Singaporean Style Chili Prawns
Indulge in the vibrant flavors of Singaporean Style Chili Prawns! A delicious inspiration from Singaporean Chili Crabs, this prawn dish is smothered in a mouth-tingling classic chili paste and coated in a silky eggy sauce creating a mouthwatering dish that will leave you craving more. Get ready to ignite your taste buds with this bold and tantalizing recipe!
Ingredients
Cooking Instructions
step 1
In a mortar & pestle, add Red Chili Peppers (5), Garlic (10 cloves), Shallots (6), and Fresh Ginger (1 piece). Using a pinch of Salt (to taste) as an abrasive agent, pound until a rough paste forms. Set aside.
step 2
In a separate bowl, whisk to dissolve the Miso Paste (1 Tbsp) in Water (1 cup), then combine Ketchup (4 Tbsp) and Granulated Sugar (1 1/2 Tbsp) to make the sauce. Set the sauce aside for later use.
step 3
Using a wok over medium heat, pour in Vegetable Oil (3 Tbsp) and add the chili paste. Fry the paste for approximately 10 minutes until the "rawness" of the aromatics has cooked out. Your paste will be done when the shallots become translucent and the oil turns a red hue.
step 4
Turn up the heat to high and add the sauce to the wok. Allow the mixture to boil for 5 minutes to melt the flavors. Taste and adjust for salt.
step 5
Add in the Tiger Prawns (1 lb) and stir.

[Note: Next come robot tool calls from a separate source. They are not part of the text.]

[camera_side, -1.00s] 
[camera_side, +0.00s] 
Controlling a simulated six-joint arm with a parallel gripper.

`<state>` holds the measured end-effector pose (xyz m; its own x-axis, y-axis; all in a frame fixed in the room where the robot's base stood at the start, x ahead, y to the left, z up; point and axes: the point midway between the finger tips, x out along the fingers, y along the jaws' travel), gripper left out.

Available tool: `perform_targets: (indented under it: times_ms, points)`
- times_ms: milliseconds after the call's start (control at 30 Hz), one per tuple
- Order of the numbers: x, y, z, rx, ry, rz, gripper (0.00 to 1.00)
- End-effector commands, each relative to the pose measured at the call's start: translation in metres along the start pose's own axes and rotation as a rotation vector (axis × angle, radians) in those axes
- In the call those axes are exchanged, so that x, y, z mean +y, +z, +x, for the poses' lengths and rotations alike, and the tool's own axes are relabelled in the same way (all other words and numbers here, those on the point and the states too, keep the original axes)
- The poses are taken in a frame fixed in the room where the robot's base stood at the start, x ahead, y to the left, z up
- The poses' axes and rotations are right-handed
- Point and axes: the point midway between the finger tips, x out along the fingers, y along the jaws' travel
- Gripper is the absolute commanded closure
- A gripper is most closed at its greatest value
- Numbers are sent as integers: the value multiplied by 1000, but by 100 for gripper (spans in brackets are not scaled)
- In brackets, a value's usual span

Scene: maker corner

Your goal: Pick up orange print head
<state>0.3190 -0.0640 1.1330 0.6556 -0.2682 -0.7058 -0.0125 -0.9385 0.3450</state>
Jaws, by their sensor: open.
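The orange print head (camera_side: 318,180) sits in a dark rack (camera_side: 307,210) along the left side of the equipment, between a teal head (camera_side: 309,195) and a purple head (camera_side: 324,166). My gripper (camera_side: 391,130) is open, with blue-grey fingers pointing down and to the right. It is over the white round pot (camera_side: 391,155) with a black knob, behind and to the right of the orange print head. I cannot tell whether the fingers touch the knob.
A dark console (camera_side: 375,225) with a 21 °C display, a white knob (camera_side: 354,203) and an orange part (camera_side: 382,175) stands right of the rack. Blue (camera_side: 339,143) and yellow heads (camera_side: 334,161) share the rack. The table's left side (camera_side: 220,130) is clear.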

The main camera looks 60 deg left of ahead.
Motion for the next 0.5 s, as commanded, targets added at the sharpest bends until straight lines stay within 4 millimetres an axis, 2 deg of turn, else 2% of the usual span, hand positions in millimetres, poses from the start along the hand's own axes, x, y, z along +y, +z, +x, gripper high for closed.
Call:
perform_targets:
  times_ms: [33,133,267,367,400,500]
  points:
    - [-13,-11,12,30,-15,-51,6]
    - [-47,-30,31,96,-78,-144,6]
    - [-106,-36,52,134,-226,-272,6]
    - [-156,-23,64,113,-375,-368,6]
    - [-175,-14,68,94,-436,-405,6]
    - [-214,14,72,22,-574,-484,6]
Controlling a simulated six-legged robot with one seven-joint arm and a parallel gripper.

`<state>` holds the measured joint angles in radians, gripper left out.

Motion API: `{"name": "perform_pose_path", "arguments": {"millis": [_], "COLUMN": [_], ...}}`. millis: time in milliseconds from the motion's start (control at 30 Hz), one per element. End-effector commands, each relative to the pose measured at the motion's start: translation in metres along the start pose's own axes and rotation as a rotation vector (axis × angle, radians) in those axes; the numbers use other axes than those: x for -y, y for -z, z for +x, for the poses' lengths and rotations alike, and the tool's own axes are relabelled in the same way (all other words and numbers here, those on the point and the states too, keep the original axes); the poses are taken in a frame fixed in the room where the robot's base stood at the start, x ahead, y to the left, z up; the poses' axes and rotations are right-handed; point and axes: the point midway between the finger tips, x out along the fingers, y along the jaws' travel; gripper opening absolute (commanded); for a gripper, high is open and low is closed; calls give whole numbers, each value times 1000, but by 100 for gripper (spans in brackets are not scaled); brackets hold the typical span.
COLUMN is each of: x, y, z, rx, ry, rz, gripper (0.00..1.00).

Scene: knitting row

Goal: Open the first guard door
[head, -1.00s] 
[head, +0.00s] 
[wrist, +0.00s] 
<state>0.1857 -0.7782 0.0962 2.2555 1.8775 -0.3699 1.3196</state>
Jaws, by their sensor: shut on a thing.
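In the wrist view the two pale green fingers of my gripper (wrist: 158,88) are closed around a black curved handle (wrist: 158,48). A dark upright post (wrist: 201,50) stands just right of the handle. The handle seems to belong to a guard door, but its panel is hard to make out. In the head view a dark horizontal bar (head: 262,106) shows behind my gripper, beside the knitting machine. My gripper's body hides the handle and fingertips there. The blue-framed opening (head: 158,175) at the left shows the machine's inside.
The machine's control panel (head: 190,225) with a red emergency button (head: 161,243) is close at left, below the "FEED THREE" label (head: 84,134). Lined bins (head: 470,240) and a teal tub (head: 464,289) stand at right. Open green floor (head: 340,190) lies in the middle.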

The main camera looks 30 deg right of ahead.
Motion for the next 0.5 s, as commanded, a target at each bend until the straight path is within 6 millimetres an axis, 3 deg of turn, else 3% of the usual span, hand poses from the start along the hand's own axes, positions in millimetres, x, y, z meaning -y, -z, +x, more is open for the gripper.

Allow the prawns to simmer in the sauce for an additional 3-5 minutes for the flavor to infuse.
step 6
When the prawns are almost cooked, add Eggland's Best Classic Egg (1) in swirls and stir gently. As the egg curds form, turn down the heat to low and gradually add a tsp of Corn Starch (1 Tbsp) slurry at a time, adjusting for consistency.
step 7
Ladle out the prawns and sauce onto a serving plate, and serve with Spring Onion (1 stalk) and Chili Pepper (1) as a garnish.